November 12, 2010
Gravity isn’t just for the physicists. The force, or at least the notion of it, actually influences how we interpret scientific data, so much so that when shown a donut chart, some people thought it might actually roll away, says Robert Kosara, a researcher at UNC Charlotte.
Kosara and his graduate student found that people interpret charts that had an unequal distribution of "weight,” or darker and lighter colors, as unstable. The donut can roll away because gravity can turn the color imbalance into movement. The question why or how we do this has no scientific answers, yet. Researchers in information visualization, InfoVis, should focus on building the theory of visualization as much as they focus on creating new systems and developing new techniques to represent data, Kosara argued while presenting the Nov. 12 Visualization Friday Forum lecture.
Data visualization is a standard practice in the scientific method. Changing numbers into pictures lets scientists use their human prowess with reading visual data to spot patterns, trends and outliers, Kosara says. But visualizing data is also becoming a popular trend in the media. It produces pretty pictures for publications and provides another way to tell a story.
Because scientists do not yet know how and why some visualizations work and some don’t, it’s hard to know which visualizations to use. Kosara illustrated this point with a bar graph and a line graph charting sex versus height. When shown the bar graph, subjects interpret that, on average, males are taller than females. When shown a line graph representing the same data, subjects argue that as one becomes more male, he or she, becomes taller.

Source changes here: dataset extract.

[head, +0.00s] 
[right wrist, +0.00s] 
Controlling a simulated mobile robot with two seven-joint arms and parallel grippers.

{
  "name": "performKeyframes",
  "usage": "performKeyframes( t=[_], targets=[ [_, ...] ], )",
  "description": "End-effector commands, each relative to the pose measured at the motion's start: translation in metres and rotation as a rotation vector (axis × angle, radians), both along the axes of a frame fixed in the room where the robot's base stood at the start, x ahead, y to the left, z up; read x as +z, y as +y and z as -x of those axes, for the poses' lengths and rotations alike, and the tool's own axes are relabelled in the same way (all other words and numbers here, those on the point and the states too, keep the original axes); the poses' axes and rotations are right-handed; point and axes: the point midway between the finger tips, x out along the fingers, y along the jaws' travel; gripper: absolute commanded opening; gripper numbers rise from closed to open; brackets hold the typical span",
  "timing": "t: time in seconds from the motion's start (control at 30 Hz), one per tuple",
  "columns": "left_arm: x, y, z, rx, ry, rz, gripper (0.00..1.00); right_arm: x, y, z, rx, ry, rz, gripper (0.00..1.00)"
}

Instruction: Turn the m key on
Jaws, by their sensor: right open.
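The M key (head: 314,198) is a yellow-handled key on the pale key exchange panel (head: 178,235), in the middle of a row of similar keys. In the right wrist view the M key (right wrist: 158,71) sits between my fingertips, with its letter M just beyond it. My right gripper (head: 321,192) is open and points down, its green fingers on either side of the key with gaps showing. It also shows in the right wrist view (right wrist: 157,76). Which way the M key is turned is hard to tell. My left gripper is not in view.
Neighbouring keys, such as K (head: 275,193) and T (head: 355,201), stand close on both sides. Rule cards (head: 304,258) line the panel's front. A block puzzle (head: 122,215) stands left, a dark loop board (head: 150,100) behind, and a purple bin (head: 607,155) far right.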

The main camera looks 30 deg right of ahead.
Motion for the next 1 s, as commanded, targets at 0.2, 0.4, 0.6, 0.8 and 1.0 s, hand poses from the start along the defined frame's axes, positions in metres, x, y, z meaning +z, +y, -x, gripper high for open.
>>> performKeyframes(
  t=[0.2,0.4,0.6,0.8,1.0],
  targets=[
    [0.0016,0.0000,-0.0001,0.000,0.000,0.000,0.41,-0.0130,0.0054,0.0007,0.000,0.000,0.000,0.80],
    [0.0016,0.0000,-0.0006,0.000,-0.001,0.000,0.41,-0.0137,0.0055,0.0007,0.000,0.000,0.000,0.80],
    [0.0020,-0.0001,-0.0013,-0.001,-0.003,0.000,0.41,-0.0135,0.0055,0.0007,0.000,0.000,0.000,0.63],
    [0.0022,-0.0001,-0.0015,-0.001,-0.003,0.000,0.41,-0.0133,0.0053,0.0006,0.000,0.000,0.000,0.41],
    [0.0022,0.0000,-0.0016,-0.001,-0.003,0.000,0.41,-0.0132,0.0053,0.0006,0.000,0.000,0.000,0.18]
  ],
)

“That’s bad,” Kosara says. The subjects are attaching meaning to the representation rather than the actual data. The example is an exaggeration, but sheds light on the challenge of deciding what graph or picture best represents more complex data sets. If he can determine scientifically why men do better looking at tree graphs compared to females or how people rationalize gravity in an abstract donut chart, Kosara says, it might better transform scientific numbers into real-world stories.